PROBLEM REQUIREMENTS: Repeat every line below exactly, word for word.

DATA BLOCK:
┌──

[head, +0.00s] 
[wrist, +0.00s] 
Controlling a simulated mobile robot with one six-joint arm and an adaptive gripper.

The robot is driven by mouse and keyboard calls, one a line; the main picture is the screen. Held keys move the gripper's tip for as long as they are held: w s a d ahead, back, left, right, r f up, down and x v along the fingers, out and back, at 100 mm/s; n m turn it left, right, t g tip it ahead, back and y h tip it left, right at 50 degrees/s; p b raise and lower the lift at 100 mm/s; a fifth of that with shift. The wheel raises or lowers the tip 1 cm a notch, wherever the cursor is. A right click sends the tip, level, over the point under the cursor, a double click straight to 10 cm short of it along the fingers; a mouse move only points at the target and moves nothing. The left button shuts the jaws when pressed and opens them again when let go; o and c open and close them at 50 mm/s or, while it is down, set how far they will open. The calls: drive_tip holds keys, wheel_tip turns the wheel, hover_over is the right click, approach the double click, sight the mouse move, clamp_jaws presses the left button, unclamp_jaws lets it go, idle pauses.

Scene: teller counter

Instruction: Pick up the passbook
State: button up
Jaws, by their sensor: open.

└──

CORRECT OUTPUT:
[head, +0.00s] 
[wrist, +0.00s] 
Controlling a simulated mobile robot with one six-joint arm and an adaptive gripper.

The robot is driven by mouse and keyboard calls, one a line; the main picture is the screen. Held keys move the gripper's tip for as long as they are held: w s a d ahead, back, left, right, r f up, down and x v along the fingers, out and back, at 100 mm/s; n m turn it left, right, t g tip it ahead, back and y h tip it left, right at 50 degrees/s; p b raise and lower the lift at 100 mm/s; a fifth of that with shift. The wheel raises or lowers the tip 1 cm a notch, wherever the cursor is. A right click sends the tip, level, over the point under the cursor, a double click straight to 10 cm short of it along the fingers; a mouse move only points at the target and moves nothing. The left button shuts the jaws when pressed and opens them again when let go; o and c open and close them at 50 mm/s or, while it is down, set how far they will open. The calls: drive_tip holds keys, wheel_tip turns the wheel, hover_over is the right click, approach the double click, sight the mouse move, clamp_jaws presses the left button, unclamp_jaws lets it go, idle pauses.

Scene: teller counter

Instruction: Pick up the passbook
State: button up
Jaws, by their sensor: open.

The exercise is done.